**COLLECTED DATA:**
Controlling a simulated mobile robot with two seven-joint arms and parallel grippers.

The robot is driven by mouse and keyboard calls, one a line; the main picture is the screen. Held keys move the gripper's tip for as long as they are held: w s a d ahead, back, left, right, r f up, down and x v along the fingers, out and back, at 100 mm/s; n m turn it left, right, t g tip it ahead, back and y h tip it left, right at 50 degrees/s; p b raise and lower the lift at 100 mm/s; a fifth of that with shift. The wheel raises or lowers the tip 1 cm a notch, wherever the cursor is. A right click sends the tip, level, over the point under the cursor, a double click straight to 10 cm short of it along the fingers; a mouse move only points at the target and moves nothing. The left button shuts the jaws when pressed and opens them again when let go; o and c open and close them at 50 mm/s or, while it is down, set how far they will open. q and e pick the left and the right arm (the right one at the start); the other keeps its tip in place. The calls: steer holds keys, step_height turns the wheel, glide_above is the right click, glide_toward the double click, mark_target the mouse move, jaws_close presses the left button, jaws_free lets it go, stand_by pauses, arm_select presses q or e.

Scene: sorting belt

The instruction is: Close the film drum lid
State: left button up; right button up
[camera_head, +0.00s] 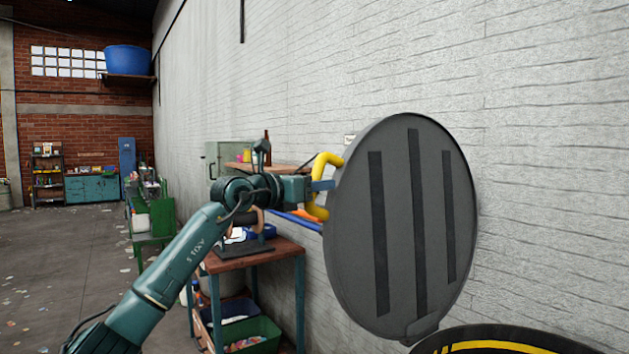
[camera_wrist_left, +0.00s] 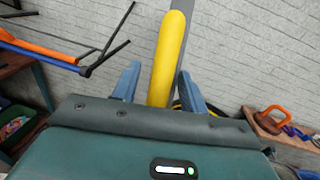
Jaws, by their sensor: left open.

**GOAL OF THE EXERCISE:**
Extract every line of the data exactly; pictures stay out.

**REPLY:**
Controlling a simulated mobile robot with two seven-joint arms and parallel grippers.

The robot is driven by mouse and keyboard calls, one a line; the main picture is the screen. Held keys move the gripper's tip for as long as they are held: w s a d ahead, back, left, right, r f up, down and x v along the fingers, out and back, at 100 mm/s; n m turn it left, right, t g tip it ahead, back and y h tip it left, right at 50 degrees/s; p b raise and lower the lift at 100 mm/s; a fifth of that with shift. The wheel raises or lowers the tip 1 cm a notch, wherever the cursor is. A right click sends the tip, level, over the point under the cursor, a double click straight to 10 cm short of it along the fingers; a mouse move only points at the target and moves nothing. The left button shuts the jaws when pressed and opens them again when let go; o and c open and close them at 50 mm/s or, while it is down, set how far they will open. q and e pick the left and the right arm (the right one at the start); the other keeps its tip in place. The calls: steer holds keys, step_height turns the wheel, glide_above is the right click, glide_toward the double click, mark_target the mouse move, jaws_close presses the left button, jaws_free lets it go, stand_by pauses, arm_select presses q or e.

Scene: sorting belt

The instruction is: Close the film drum lid
State: left button up; right button up
[camera_head, +0.00s] 
[camera_wrist_left, +0.00s] 
Jaws, by their sensor: left open.

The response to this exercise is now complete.